» **EXERCISE INSTRUCTIONS**:
In the records below, find each line with the word "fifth" and copy it.

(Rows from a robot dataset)
* * * * * * *

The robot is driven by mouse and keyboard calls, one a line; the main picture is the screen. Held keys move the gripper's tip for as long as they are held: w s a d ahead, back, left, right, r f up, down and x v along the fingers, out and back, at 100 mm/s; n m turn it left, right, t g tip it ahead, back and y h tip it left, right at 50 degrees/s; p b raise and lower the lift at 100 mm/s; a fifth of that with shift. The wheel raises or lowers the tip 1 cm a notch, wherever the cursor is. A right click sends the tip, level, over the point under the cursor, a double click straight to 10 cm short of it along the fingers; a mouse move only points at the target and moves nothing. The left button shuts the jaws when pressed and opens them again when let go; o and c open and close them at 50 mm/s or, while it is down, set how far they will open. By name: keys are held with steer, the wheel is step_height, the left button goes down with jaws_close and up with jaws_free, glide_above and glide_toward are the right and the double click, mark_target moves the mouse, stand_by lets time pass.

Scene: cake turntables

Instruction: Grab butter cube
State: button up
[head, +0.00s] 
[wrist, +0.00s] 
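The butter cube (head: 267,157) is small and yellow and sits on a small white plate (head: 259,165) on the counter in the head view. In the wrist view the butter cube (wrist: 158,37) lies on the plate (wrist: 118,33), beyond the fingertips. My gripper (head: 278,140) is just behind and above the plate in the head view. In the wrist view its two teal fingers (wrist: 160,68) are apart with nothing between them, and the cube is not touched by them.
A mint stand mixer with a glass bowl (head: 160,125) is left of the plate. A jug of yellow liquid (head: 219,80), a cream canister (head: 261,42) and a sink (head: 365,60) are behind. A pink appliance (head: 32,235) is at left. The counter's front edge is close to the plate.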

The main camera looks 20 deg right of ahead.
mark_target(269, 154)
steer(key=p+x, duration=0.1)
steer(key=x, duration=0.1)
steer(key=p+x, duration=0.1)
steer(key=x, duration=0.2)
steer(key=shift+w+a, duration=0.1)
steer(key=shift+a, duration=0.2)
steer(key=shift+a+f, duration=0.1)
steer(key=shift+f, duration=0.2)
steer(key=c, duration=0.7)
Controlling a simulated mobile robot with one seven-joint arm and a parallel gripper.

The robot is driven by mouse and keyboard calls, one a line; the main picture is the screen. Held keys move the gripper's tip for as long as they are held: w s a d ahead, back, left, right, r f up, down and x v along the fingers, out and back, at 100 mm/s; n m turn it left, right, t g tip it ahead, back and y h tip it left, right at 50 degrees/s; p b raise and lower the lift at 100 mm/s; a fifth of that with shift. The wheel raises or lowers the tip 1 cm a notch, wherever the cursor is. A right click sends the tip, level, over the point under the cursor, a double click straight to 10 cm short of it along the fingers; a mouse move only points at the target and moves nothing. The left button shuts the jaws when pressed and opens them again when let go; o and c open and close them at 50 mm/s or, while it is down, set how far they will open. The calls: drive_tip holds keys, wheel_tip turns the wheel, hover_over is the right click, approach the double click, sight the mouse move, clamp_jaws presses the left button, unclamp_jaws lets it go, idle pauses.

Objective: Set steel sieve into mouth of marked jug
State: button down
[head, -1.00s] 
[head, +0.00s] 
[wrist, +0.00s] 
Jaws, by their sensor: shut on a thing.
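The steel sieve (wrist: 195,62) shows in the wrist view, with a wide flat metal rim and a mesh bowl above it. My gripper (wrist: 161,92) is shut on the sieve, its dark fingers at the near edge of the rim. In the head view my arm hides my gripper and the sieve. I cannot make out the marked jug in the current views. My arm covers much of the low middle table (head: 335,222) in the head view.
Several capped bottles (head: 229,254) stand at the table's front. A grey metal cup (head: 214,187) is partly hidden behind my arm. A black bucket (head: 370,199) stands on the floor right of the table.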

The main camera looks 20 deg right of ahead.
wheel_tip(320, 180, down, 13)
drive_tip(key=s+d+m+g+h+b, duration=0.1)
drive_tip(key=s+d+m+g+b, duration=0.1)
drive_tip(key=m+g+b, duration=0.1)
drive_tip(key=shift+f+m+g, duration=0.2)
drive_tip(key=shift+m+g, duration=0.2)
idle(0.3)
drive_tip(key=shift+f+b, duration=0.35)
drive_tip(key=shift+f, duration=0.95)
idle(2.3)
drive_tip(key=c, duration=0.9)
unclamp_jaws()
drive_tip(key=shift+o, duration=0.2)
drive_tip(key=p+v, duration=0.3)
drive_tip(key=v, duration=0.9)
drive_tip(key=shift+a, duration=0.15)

* * * * * * *

» **ANSWER TO THE EXERCISE**:
The robot is driven by mouse and keyboard calls, one a line; the main picture is the screen. Held keys move the gripper's tip for as long as they are held: w s a d ahead, back, left, right, r f up, down and x v along the fingers, out and back, at 100 mm/s; n m turn it left, right, t g tip it ahead, back and y h tip it left, right at 50 degrees/s; p b raise and lower the lift at 100 mm/s; a fifth of that with shift. The wheel raises or lowers the tip 1 cm a notch, wherever the cursor is. A right click sends the tip, level, over the point under the cursor, a double click straight to 10 cm short of it along the fingers; a mouse move only points at the target and moves nothing. The left button shuts the jaws when pressed and opens them again when let go; o and c open and close them at 50 mm/s or, while it is down, set how far they will open. By name: keys are held with steer, the wheel is step_height, the left button goes down with jaws_close and up with jaws_free, glide_above and glide_toward are the right and the double click, mark_target moves the mouse, stand_by lets time pass.
The robot is driven by mouse and keyboard calls, one a line; the main picture is the screen. Held keys move the gripper's tip for as long as they are held: w s a d ahead, back, left, right, r f up, down and x v along the fingers, out and back, at 100 mm/s; n m turn it left, right, t g tip it ahead, back and y h tip it left, right at 50 degrees/s; p b raise and lower the lift at 100 mm/s; a fifth of that with shift. The wheel raises or lowers the tip 1 cm a notch, wherever the cursor is. A right click sends the tip, level, over the point under the cursor, a double click straight to 10 cm short of it along the fingers; a mouse move only points at the target and moves nothing. The left button shuts the jaws when pressed and opens them again when let go; o and c open and close them at 50 mm/s or, while it is down, set how far they will open. The calls: drive_tip holds keys, wheel_tip turns the wheel, hover_over is the right click, approach the double click, sight the mouse move, clamp_jaws presses the left button, unclamp_jaws lets it go, idle pauses.

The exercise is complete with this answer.